Matt Aslett, senior analyst at The 451 Group, said, “As interest in Hadoop expands from early adopters to mainstream enterprise and government users, we are increasingly seeing the focus shift from development and testing to understanding potential use cases for the core distribution to the value-added tools and services that will enable and accelerate enterprise adoption.”
Hortonworks is now just another in a chorus line of Hadoop consulting and services firms. A recent article about Hadoop written on technology news site GigaOM estimated Cloudera’s revenues as a few million dollars, and it pointed out that despite high interest from enterprises, the Hadoop market remains almost exclusively a consultancy-based market, not a product-based market.
And because consulting services don’t scale and rarely bring in the big profits like products can, Hortonworks and other Hadoop firms are facing an uphill battle.
Still, as the Hadoop ecosystem continues to expand and new solutions pop up almost daily, it is the developers who benefit from all of this innovation, even if firms aren’t yet buying Hadoop packages instead of free versions.
And still other firms are spending their time and money on integrating Hadoop into existing process flows, which can often call for packaged software. For these folks, traditional integrations and data management firms have stepped up to the plate.
Firms like Pervasive. Joe Dubin, product manager for Pervasive DataRush, said that his company is preparing a new accelerator for Hadoop users, one that will process batch jobs faster than map/reduce.
“We’re releasing at the end of June in early access form,” he said. “It’s a way to make Hive queries run faster on less hardware without changing Hive scripts. It’s the first in a series of big data accelerators that we will be releasing.
“At a high level, normally when you put a Hive query into Hive, it turns that into map/reduce jobs. We now have it produce an alternative. It can produce DataRush jobs. You access the DataRush back end, construct a DataRush data flow, and execute that query.”
Pervasive’s approach speaks to the Wild-West nature of Hadoop. Enterprises may have fallen in love with the software, but they’re all using it in their own way. Some use Hadoop as a big data store, with HDFS as a way to store petabytes of information cheaply. Others are using Hadoop as a way to pull chunks of data out of cold storage, where they can be moved into a relational database and analyzed with traditional methods. Still, others are using Hadoop as the front-end database by hosting their live information in HBase, the relational database store inside Hadoop.
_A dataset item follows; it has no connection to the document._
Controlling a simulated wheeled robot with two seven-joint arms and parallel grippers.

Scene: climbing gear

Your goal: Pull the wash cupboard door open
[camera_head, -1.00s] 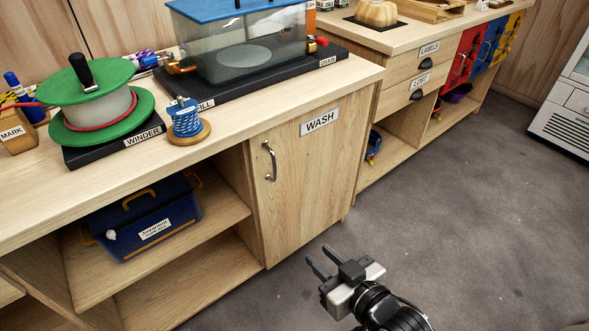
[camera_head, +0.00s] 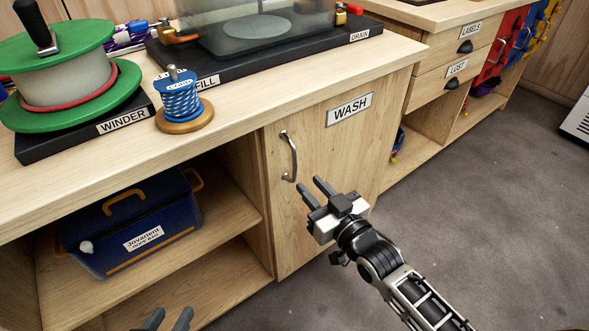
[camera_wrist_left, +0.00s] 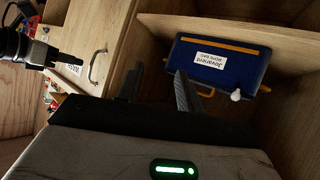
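The wash cupboard door (camera_head: 335,150) is a pale wood panel with a WASH label, and it looks shut. Its curved metal handle (camera_head: 289,157) is on the door's left side. My right gripper (camera_head: 312,190) is open and empty, in front of the door, just below and right of the handle, apart from it. My left gripper (camera_head: 166,320) shows only its fingertips at the bottom edge, open. In the left wrist view, the left fingers (camera_wrist_left: 157,88) are apart with nothing between them, and the handle (camera_wrist_left: 97,66) shows to their left.
A blue rope bag box (camera_head: 130,225) sits on the open shelf left of the door. The counter above holds a green winder (camera_head: 65,75), a blue cord spool (camera_head: 181,100) and a tank on a black base (camera_head: 240,50).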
And thus it all comes back to the central point that Hadoop, as packaged commercial software, isn’t quite ready yet. Cloudera hopes to change this fact with the release of its release of Cloudera Enterprise 3.5. With this release, Cloudera has added support for full life-cycle management of Hadoop jobs, as well as a streamlined management console. The suite is a direct response to what Cloudera sees as the pain points for Hadoop users.
Charles Zedlewski, vice president of product management at Cloudera, said that release 3.5 should push Hadoop from the early adopters to mainstream adoption. “This system was designed by engineers for engineers, and that’s not a tenable way for a typical Fortune 500 company to run Hadoop,” he said.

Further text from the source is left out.